Por: Hassan Pérez Casabona

Tras asumir la presidencia de Estados Unidos, en enero de 2021, Joe Biden prometió que el país sería “un socio fuerte y confiable para la paz, el progreso y la seguridad”. Sin embargo, durante su mandato se multiplicaron los focos de tensión y la política exterior estuvo marcada por numerosos conflictos armados en distintos puntos del planeta.

El legado del presidente Biden, en este aspecto, no difiere del de la mayoría de sus predecesores en cuanto a la propensión a la amenaza del uso de la fuerza, y el fomento de acciones bélicas en diferentes latitudes. Su desempeño confirma, más allá de cierto mito que asocia a los gobernantes demócratas como promotores de la paz, que esta agrupación partidista utiliza con intensidad instrumentos punitivos y, de manera particular el despliegue del vasto entramado que se asocia con el denominado Complejo Militar Industrial, al cual se refirió el presidente Eisenhower en su discurso de despedida, el 17 de enero de 1961.

No olvidemos, solo para citar un ejemplo reciente, el accionar en este campo durante la doble administración del presidente Barack Obama, de la cual Biden fungió como vicepresidente, en todo lo relacionado con el fomento de la llamada “Primavera árabe”, la guerra en Libia y Siria y el auspicio del golpe de Estado en Honduras, en junio del 2009, poco después de la Cumbre de las Américas en Puerto España, donde habló de otra mirada hacia la región.

Un estudio reciente de la prestigiosa Universidad de Brown, fundada en 1764, revela que desde el 11 de septiembre del 2001, Estados Unidos ha estado involucrado en guerras en las cuales han muerto casi cinco millones de seres humanos y han sido desplazas alrededor de 38 millones de personas.

Biden colocó nuevamente sobre el tapete que EE.UU, no abandonará el desarrollo de guerras, considerando esta esfera como el último reducto de su poderío imperial.

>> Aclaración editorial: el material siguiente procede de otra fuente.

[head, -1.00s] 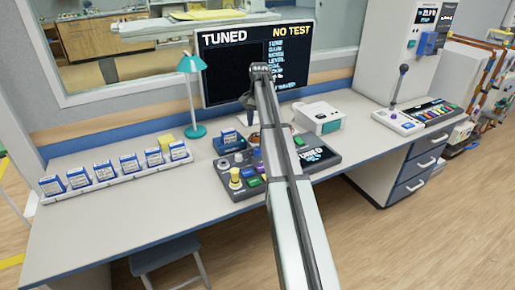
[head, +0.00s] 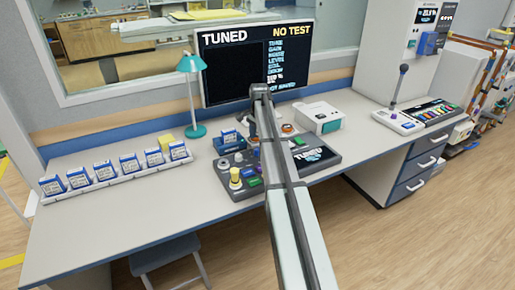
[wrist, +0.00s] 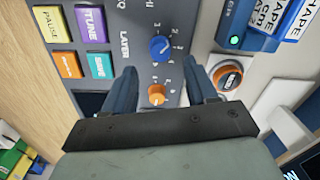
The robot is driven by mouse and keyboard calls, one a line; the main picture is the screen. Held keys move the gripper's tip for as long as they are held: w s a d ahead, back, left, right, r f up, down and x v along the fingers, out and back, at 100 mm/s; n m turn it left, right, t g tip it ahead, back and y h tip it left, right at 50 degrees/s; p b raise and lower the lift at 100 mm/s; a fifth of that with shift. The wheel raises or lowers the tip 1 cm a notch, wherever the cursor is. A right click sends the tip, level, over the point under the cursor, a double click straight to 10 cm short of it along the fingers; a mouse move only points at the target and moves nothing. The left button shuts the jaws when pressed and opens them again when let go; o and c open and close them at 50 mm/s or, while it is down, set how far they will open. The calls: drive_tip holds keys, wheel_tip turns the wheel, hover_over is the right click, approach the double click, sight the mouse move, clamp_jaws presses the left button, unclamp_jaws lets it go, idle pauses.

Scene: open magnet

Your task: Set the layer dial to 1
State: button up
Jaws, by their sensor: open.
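In the wrist view, a blue dial (wrist: 160,48) with a white pointer line sits on the dark control panel (wrist: 185,20). The word LAYER is printed beside it, on its left. An orange dial (wrist: 157,94) with numbers around it sits nearer my gripper. My gripper (wrist: 163,70) is open, its two blue fingers on either side of the orange dial, with the blue dial just beyond the fingertips. I cannot tell whether the fingers touch the panel. In the head view the console (head: 228,193) lies on the desk, and my arm hides part of it and most of the gripper.
Coloured buttons, one marked TUNE (wrist: 90,24), lie left of the dials. A round orange-capped button (wrist: 229,78) is right of the right finger. The monitor (head: 232,75) reads TUNED and NO TEST. A teal lamp (head: 191,64) and a white box (head: 318,115) stand nearby.

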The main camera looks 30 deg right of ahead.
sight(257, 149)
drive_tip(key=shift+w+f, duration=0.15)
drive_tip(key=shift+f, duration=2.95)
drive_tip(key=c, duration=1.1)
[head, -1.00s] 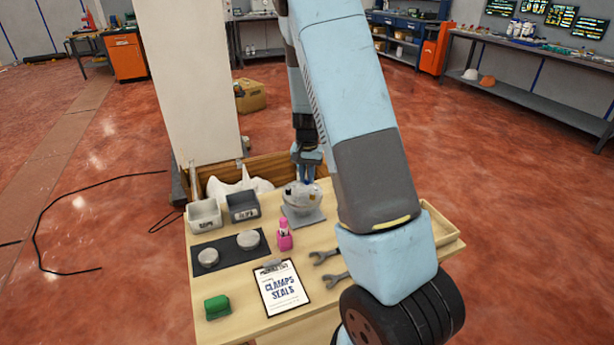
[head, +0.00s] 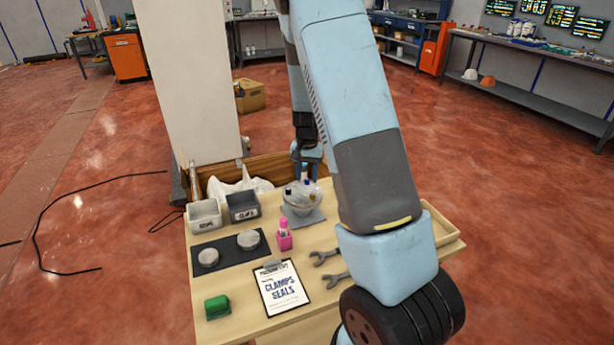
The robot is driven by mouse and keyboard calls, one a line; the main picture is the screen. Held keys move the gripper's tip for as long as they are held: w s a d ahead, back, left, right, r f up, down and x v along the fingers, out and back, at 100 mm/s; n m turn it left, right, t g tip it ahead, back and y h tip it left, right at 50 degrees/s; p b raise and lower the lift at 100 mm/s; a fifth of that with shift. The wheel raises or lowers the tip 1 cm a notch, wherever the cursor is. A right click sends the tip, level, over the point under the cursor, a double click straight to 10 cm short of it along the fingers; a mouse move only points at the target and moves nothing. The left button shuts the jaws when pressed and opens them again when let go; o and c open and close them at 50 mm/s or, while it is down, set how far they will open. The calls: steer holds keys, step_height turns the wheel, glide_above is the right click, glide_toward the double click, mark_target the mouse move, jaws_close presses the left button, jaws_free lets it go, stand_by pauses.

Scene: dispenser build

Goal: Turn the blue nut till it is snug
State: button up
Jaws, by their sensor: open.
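My gripper (head: 309,172) is open and points down just above and slightly right of the dispenser's top. I cannot tell whether its fingers touch or flank the blue part. My arm hides the area to the right.
Two bins, white (head: 205,216) and dark grey (head: 242,207), stand left of the dispenser. A dark mat (head: 228,250) holds two round pieces. A pink bottle (head: 284,237), clipboard (head: 281,288), green block (head: 217,307), wrenches (head: 325,256) and a wooden tray (head: 440,226) share the table.

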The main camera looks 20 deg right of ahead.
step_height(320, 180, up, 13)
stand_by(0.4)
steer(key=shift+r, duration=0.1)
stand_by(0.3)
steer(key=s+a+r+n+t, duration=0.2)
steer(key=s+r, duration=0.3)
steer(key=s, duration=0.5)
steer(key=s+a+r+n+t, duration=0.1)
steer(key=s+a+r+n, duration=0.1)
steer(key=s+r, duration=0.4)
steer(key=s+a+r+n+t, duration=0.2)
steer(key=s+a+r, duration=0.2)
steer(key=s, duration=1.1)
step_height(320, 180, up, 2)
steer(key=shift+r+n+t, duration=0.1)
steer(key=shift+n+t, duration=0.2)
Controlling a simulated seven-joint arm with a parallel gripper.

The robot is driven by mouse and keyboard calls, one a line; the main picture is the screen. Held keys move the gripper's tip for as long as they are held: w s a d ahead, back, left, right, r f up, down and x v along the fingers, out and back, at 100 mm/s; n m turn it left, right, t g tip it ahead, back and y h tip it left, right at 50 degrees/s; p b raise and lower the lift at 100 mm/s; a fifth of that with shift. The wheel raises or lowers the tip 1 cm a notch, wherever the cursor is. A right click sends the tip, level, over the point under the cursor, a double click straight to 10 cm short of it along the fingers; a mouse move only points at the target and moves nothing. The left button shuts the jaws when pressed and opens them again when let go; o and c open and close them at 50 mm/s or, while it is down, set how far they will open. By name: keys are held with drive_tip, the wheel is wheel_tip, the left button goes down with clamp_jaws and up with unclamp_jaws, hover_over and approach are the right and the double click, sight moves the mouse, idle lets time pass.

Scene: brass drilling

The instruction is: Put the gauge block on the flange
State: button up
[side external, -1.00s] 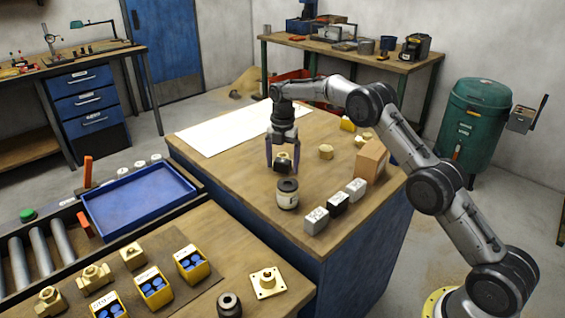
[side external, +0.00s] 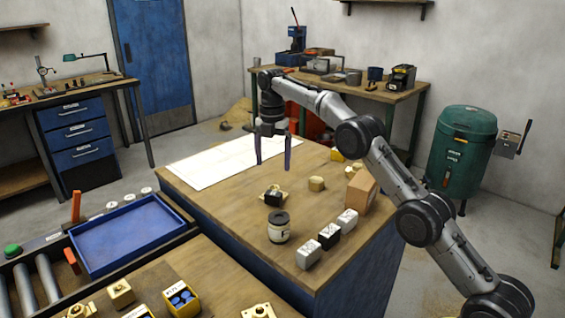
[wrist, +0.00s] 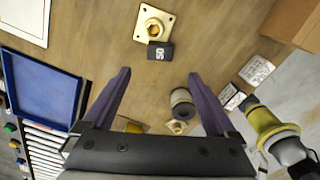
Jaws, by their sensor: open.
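A brass flange (wrist: 153,20) with a square plate and corner holes lies on the wooden bench; it also shows in the side view (side external: 285,190). A small black gauge block marked 50 (wrist: 160,52) is at the flange's near edge in the wrist view, off its centre; it also shows in the side view (side external: 273,198). I cannot tell whether it rests on the plate or stands against it. My gripper (side external: 273,169) is open and empty, above the block and flange. Its fingers (wrist: 159,73) are apart in the wrist view, with bare bench between their tips.
A dark-lidded jar (side external: 279,228) stands close in front of the block. A row of white and black blocks (side external: 329,236) and a cardboard box (side external: 362,192) are to the right. A white sheet (side external: 220,162) covers the back left.

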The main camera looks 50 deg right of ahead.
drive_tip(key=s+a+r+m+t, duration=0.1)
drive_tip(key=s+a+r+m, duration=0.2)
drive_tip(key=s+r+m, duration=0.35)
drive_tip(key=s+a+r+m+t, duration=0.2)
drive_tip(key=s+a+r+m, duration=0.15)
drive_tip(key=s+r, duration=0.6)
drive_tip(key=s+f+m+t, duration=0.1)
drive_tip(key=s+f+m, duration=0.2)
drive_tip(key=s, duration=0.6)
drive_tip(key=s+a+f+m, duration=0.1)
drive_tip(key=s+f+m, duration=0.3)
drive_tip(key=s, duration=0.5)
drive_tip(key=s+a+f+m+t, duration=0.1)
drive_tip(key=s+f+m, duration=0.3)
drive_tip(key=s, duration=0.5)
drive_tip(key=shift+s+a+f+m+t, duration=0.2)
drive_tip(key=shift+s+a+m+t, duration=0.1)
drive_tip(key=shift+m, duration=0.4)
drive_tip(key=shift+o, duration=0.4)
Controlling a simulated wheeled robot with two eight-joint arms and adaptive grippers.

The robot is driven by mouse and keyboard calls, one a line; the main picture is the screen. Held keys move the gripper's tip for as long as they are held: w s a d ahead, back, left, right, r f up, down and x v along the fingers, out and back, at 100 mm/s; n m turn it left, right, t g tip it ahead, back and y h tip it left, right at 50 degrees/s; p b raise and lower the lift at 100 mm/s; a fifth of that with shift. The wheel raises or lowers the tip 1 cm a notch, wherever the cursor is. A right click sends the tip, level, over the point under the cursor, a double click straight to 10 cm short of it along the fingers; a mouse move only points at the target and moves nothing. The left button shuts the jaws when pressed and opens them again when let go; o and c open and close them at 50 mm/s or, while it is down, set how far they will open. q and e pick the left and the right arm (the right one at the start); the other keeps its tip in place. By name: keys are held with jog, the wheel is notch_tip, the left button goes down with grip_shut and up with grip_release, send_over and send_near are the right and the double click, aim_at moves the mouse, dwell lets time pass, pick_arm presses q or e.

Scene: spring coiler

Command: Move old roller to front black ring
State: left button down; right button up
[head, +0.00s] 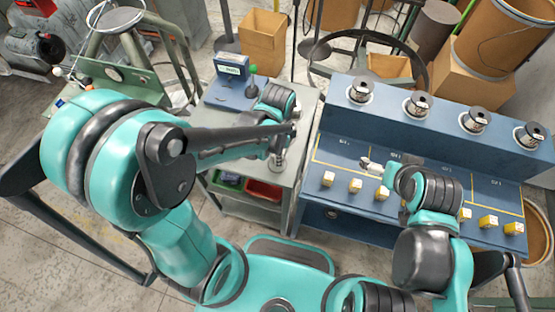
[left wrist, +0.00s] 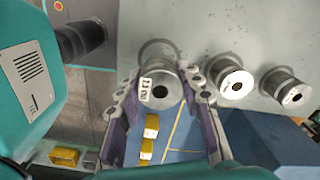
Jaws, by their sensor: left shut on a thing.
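In the left wrist view my left gripper (left wrist: 160,100) is shut on a silvery roller (left wrist: 159,90) with a dark centre hole and a small white label. In the head view my left gripper (head: 279,152) is over the grey cart, largely covered by my own arm. A dark ring shows partly behind the held roller; I cannot tell whether they touch. Which ring is the front black ring is unclear. My right gripper (head: 371,167) is above the blue bench, small and pale; its opening cannot be made out.
The blue bench (head: 335,150) carries several yellow boxes (head: 355,185) in a row and several spools (head: 417,104) on its raised back. A blue device (head: 232,88) stands on the grey cart (head: 305,105). Two more rollers (left wrist: 231,79) (left wrist: 287,88) are right of the held one.

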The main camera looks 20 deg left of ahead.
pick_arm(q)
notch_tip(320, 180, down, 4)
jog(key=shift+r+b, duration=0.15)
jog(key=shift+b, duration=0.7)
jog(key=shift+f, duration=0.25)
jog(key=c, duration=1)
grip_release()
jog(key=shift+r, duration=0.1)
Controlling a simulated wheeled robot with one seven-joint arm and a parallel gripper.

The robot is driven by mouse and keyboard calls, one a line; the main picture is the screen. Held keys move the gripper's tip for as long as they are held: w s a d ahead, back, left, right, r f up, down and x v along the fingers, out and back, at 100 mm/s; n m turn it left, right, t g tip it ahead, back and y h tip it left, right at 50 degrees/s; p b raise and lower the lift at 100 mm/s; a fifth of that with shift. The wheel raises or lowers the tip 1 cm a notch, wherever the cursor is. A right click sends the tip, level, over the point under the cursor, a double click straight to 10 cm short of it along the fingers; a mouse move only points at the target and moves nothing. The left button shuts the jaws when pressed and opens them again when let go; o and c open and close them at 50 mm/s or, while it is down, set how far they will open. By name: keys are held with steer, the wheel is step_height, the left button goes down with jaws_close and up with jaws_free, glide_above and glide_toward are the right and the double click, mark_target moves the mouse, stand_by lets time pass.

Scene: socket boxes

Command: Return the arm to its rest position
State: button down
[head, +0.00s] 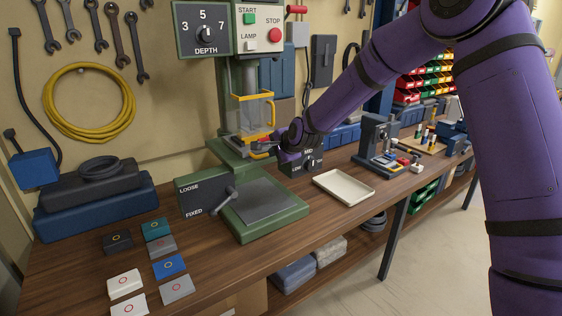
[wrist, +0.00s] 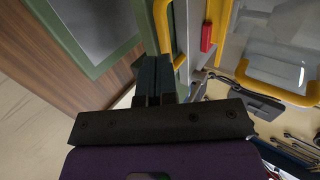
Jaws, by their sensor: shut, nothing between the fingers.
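My purple arm reaches from the right across the bench in the head view. My gripper (head: 264,149) is at the green drill press (head: 262,206), just below and in front of its yellow-framed clear guard (head: 252,112). In the wrist view my gripper (wrist: 153,65) has its dark fingers together with nothing between them. The yellow guard frame (wrist: 277,82) and a red part (wrist: 207,37) are close to the fingers there. Whether the fingers touch the guard I cannot tell.
A cream tray (head: 343,187) lies right of the press. A LOOSE/FIXED lever box (head: 206,193) is at the press's left. Several small boxes (head: 170,266) lie at the front left. A grey machine (head: 378,140) stands farther right. Bare bench (head: 310,208) lies in front of the tray.

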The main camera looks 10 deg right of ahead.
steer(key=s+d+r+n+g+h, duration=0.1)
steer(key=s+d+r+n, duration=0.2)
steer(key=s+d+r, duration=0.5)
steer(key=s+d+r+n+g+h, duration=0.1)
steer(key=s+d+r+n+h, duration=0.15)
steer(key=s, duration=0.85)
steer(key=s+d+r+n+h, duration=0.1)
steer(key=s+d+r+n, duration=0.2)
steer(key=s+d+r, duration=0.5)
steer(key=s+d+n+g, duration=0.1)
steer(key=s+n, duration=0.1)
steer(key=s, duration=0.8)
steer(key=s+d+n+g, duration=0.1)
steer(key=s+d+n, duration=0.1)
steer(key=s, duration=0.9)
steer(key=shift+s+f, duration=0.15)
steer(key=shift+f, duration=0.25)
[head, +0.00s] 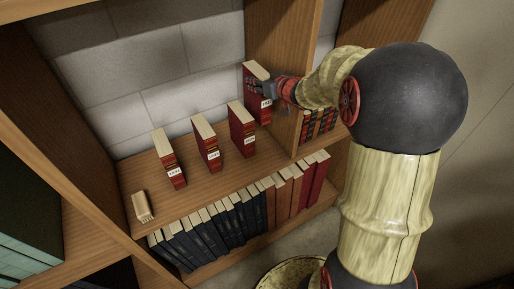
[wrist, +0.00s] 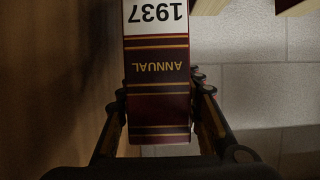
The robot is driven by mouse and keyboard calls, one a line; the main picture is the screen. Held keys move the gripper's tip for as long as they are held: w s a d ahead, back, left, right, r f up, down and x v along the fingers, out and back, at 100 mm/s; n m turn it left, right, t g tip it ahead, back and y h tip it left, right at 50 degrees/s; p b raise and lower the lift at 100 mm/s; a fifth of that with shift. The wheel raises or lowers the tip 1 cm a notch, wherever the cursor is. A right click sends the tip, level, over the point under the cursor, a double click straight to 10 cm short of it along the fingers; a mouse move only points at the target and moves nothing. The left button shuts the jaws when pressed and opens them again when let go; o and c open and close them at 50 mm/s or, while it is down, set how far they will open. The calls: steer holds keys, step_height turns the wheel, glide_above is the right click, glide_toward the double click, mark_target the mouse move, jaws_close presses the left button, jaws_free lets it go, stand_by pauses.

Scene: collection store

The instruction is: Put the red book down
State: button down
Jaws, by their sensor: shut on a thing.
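The red book (head: 253,98) is upright at the right end of the row on the wooden shelf, close to the wooden upright. Its dark red spine (wrist: 160,108) fills the middle of the wrist view, with gold bands, "ANNUAL" and a white "1937" label, upside down in the picture. My gripper (head: 268,88) is shut on this book, with one finger on each side of the spine in the wrist view (wrist: 160,84). I cannot tell whether its bottom edge touches the shelf.
Three similar red books (head: 168,160) (head: 205,143) (head: 240,130) stand spaced apart on the shelf (head: 190,195). A small pale wooden object (head: 142,207) lies at its left. The wooden upright (head: 275,40) is close on the right. Dark and red books (head: 240,215) fill the shelf below.

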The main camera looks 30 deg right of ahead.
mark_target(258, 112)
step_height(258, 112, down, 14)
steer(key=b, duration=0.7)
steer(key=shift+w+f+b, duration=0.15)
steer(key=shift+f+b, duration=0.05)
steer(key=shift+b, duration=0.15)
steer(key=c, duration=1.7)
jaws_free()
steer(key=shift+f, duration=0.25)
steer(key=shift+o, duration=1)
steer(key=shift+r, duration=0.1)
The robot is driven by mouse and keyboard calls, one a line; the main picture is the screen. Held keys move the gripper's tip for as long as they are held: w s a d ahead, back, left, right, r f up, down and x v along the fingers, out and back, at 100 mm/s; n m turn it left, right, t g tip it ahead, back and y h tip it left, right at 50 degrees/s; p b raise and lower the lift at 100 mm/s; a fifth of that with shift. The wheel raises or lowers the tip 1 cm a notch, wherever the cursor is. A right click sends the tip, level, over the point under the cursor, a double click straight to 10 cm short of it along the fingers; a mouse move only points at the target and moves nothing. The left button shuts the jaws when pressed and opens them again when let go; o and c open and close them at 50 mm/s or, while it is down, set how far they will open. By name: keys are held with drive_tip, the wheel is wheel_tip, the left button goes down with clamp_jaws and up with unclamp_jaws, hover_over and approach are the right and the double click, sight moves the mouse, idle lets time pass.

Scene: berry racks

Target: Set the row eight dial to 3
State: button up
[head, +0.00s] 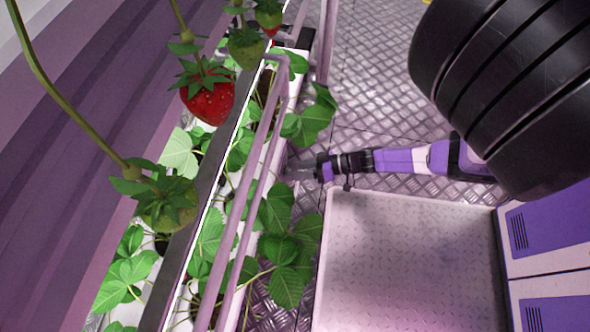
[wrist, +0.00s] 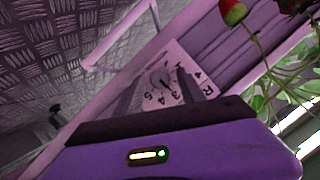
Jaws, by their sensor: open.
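The dial (wrist: 166,81) is on a pale plate (wrist: 182,72) in the wrist view, upper middle, and appears tilted. Small printed numbers, a 4 and a 5 among them, ring its dark pointer. Where the pointer stands is too small to read surely. A letter R shows on the plate's right side; the rest of the label is hidden or unreadable. My gripper (head: 305,171) is open beside the rack's aisle side in the head view. In the wrist view its grey fingers stand in front of the plate, either side of the dial, with no clear contact. The dial does not show in the head view.
A plant rack with pale rails (head: 255,170) runs along my left, with leaves overhanging the aisle. Strawberries, one red (head: 208,101), hang above it. The patterned metal floor (head: 385,75) is clear beyond my arm.

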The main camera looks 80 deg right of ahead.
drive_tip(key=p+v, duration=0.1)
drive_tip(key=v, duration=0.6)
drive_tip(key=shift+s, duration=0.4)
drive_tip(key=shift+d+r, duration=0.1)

Ucrania y el genocidio del gobierno israelí contra el pueblo palestino, han contado con financiamiento multimillonario del congreso estadounidense y de la administración en general.

El derrocamiento del presidente Basahd Al Assad en Siria, en jornadas recientes, es otro ejemplo del apoyo material y financiero que, durante los últimos 15 años le brindó Estados Unidos a diversos grupos terroristas.

Se sabe que la situación de la economía es la cuestión electoral por excelencia en EE.UU. Trump en sus mítines de campaña presentaba al país como una economía al borde de la depresión. Sin embargo, expertos consideran que  el nuevo inquilino de la Casa Blanca hereda una economía que crece con fuerza, en la que la tasa de paro está cerca de sus mínimos históricos, y la inflación bajo control, donde los principales problemas serían  el abultado déficit público y la creciente deuda.

El campo económico es objeto de disputa, y manipulación, con especial fuerza en la época contemporánea. Todos los candidatos, desconociendo la crisis estructural por la que atraviesa el modo de producción capitalista desde hace varios decenios, intentan erigirse como hacedores de tiempos de bonanza y prosperidad.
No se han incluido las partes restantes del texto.